Count the number of permutation lookups of both functions without swapping. Then choose the function with less required lookups to do the job with swapping. You can count in parallel or interleaved (assume a fair share of time so that the slower function does not get most of the time) and interrupt the counting of the slower function when it exceeds the returned count of the faster one. This case, we avoid degenerate cases and probably get a solid average case complexity as worst case (I conjecture). If this is true it would only take 3 times the average complexity of the initial algorithm which is better than square complexity in time and is guaranteed to have constant space complexity since no copies are created and swaps are inplace.
Option 2
I found an inplace-algorithm with assumed (measured) worst case $\mathcal{O}(N·log2(N))$. I thought about avoiding unnecessary visits of permutation entries and noticed that the relation between the index and its permutation entry and is already some kind of binary flag property. Python-Code:
def compute_permutation(array, pi):
for i in range(len(array)):
if (j := pi[i]) > i:
array[i], array[j] = array[j], array[i]
for i in range(len(array)-1,0, -1):
if (j := pi[i]) < i:
while pi[j] > j or j > i:
j = pi[j]
array[i], array[j] = array[j], array[i]
The algorithm yet allows for some further optimizations like avoiding walking through the full cycle for the first permutation entry which points back. I wonder, if walking through the cycles a logarithmic number of times is actually necessary when there are only few array elements left at position < i.
Option 3
For a special case with mutable permutation, if destroying the permutation is not minded, then you can do this (Python):
def compute_permutation(array, pi):
for i in range(len(array)):
j = i
while i != (k := pi[i]):
array[j], array[k] = array[k], array[j]
pi[i], pi[k] = pi[k], pi[i]
j = k
Does not allocate additional memory besides local variables and has $\mathcal{O}(N)$ time complexity and $\mathcal{O}(1)$ space complexity. The trick is to exploit the permutation as buffer which turns it into a linear range of indices at the end. This is probably not worse than the compression options found in the answer of Chad Brewbaker which also destroys the original value of the permutation entries.
Option 4
If there is a way to extract the original index from a given array-element in $\mathcal{O}(1)$ steps and space via a function index_of()
then you can do even better without modifying the permutation function but same complexity lower bounds. Just use the comparison of that element index against the permutation entry as a flag:
def compute_permutation(array, pi):
for i in range(len(array)):
if array[i].index_of() != pi[i]:
j = i
while i != (k := pi[j]):
array[j], array[k] = array[k], array[j]
j = k
Option 5
If there is no way to extract the original index of a value in $\mathcal{O}(1)$ time then there is still a way that will always work in practice, even though some could consider it cheating. You can use signed indices and use the sign bit as a flag that is cleared at the end of the algorithm. Set the flag for permutation entries whose corresponding element was already swapped to the correct position. This is always feasible in practice, at least in Java which always reserves a sign bit for integer values even though it is useless for indices.

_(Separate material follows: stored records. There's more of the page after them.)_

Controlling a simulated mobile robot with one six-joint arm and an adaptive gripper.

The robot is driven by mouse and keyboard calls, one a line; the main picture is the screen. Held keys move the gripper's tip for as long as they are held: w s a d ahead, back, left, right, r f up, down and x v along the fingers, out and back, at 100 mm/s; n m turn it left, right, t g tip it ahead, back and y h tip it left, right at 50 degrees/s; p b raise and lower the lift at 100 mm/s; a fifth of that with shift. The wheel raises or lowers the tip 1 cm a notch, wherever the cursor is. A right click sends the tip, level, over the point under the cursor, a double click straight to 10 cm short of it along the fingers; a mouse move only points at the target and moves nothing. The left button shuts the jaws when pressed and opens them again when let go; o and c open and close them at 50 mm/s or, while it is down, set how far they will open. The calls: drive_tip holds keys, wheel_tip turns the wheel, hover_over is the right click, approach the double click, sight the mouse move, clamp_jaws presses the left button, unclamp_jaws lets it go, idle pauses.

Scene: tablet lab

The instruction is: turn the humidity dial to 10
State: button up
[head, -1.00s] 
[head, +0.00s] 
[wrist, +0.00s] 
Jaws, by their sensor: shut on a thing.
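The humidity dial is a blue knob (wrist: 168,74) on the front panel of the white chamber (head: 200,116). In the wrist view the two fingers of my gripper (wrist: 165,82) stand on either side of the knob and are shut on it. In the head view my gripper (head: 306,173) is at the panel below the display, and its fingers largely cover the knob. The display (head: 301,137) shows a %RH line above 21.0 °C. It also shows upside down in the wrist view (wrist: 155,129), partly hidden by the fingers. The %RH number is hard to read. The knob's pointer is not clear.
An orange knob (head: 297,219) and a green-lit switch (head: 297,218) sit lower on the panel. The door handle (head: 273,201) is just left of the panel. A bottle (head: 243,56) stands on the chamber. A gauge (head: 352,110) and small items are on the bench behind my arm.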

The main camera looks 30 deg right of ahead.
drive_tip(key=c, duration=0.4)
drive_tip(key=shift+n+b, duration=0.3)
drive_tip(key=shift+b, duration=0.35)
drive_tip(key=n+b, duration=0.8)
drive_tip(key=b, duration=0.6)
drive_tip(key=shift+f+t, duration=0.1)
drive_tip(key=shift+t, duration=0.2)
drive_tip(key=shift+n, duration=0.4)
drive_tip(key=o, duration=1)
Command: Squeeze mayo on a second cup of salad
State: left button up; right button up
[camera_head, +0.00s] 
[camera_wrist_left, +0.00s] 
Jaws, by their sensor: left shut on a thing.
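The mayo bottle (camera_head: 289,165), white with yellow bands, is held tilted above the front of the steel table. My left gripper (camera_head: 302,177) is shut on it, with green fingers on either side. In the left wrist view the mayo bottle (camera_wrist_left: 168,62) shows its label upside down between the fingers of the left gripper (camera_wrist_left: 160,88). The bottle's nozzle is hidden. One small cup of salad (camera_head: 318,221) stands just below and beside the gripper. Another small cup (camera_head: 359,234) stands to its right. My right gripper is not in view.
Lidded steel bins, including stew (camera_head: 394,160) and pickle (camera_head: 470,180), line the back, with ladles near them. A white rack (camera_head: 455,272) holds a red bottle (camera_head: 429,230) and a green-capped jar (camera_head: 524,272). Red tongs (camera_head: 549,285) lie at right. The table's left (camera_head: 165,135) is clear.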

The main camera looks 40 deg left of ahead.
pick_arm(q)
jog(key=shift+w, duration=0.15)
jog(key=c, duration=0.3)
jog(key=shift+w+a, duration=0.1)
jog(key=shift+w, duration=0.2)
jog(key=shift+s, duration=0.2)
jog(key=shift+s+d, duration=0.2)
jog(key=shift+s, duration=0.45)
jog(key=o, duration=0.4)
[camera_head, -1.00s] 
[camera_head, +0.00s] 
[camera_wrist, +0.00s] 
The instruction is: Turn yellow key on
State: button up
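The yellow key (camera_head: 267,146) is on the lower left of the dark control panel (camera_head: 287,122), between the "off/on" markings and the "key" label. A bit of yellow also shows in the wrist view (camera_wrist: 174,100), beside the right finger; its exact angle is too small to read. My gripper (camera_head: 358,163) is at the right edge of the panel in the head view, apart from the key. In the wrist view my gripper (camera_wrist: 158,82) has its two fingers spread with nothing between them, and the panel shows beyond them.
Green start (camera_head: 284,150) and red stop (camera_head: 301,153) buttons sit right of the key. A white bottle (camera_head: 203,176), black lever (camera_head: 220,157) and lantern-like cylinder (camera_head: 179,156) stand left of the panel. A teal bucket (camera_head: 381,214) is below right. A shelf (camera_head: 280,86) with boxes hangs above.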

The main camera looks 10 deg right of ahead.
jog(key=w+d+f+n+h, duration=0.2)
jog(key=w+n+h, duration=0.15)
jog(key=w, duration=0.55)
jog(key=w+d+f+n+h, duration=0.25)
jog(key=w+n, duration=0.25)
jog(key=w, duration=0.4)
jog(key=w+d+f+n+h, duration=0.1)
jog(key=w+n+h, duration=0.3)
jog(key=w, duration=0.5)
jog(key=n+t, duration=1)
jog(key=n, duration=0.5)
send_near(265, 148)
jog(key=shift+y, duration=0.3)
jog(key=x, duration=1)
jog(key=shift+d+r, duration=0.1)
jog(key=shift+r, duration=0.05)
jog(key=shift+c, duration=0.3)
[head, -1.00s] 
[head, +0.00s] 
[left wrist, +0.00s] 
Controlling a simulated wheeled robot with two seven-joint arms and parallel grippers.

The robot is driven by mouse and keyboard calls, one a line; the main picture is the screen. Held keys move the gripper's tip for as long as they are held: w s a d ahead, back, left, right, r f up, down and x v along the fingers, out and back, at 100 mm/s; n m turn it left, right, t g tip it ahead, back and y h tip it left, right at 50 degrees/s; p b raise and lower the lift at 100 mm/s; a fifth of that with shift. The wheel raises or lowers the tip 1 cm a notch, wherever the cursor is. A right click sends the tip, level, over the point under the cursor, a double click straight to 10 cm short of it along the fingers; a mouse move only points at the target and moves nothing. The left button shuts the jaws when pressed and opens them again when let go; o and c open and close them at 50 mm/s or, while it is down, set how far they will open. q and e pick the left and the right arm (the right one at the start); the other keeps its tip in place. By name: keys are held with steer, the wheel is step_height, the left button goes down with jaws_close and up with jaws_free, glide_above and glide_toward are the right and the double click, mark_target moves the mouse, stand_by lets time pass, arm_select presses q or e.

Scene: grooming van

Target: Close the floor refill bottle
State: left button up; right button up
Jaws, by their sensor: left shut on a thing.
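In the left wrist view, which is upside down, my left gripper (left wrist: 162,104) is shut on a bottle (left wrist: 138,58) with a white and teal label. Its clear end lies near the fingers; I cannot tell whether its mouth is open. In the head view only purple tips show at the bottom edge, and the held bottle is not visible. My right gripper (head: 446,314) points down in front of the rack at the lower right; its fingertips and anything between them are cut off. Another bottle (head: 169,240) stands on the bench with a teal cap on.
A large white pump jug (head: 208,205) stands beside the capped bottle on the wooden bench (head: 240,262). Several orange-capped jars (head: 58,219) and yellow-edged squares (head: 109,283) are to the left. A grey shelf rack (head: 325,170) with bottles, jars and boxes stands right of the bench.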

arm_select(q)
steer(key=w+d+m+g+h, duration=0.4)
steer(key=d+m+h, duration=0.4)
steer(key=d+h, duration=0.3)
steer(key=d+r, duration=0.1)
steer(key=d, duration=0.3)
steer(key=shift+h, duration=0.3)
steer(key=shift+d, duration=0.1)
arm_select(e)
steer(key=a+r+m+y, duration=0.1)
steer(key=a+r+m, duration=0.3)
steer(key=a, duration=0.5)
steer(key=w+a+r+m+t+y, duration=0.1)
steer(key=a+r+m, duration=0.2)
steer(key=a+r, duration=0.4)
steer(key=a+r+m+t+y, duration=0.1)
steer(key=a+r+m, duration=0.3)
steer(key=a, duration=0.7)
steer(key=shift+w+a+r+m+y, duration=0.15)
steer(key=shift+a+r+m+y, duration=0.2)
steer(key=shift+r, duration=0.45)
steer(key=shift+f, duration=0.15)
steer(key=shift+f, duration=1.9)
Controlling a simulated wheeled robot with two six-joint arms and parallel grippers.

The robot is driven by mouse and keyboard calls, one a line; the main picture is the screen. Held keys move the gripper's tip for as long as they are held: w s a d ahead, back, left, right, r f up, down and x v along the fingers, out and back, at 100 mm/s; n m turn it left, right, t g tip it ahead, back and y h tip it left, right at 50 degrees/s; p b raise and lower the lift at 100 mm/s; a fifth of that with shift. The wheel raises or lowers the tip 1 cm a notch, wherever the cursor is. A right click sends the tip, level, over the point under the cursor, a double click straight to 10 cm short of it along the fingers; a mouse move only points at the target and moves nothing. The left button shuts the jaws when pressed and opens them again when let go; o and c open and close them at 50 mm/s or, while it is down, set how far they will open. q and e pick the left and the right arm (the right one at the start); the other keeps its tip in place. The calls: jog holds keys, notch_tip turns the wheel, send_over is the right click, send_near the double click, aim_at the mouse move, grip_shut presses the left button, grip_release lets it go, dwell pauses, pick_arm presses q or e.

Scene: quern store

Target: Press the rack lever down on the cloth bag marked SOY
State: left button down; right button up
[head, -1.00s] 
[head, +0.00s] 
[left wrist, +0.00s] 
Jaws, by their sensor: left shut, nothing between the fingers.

void compute_permutation(Object[] array, int[] pi)
{
for(int i=0; i<array.length; i++)
{
if (pi[i] >= 0)
{
for(int j=i, k; i != (k = pi[j]); j = k)
{
Object tmp = array[j];
array[j] = array[k];
array[k] = tmp;
pi[j] = ~pi[j];
}
}
}
for(int i=0; i<pi.length; i++) pi[i] = ~pi[i];
}
This allows for practical inplace solutions with $\mathcal{O}(N)$ overhead and no additional allocation. Only restriction: requires a writable permutation array.
Big disadvantage: any modification to the permutation entries is not thread-safe! Would require permutation copies for nested or concurrent calls with the same permutation.
Instead of modifying permutation entries, modifying the array elements with a flag would be more useful. Low-Level languages often have access to reference values (addresses) where an unused bit can be set as a flag and later removed. Non-negative integer values could use the sign as flag as well (in Java). Since the input array needs to be modified anyways with an inplace algorithm, it would not cause additional problems.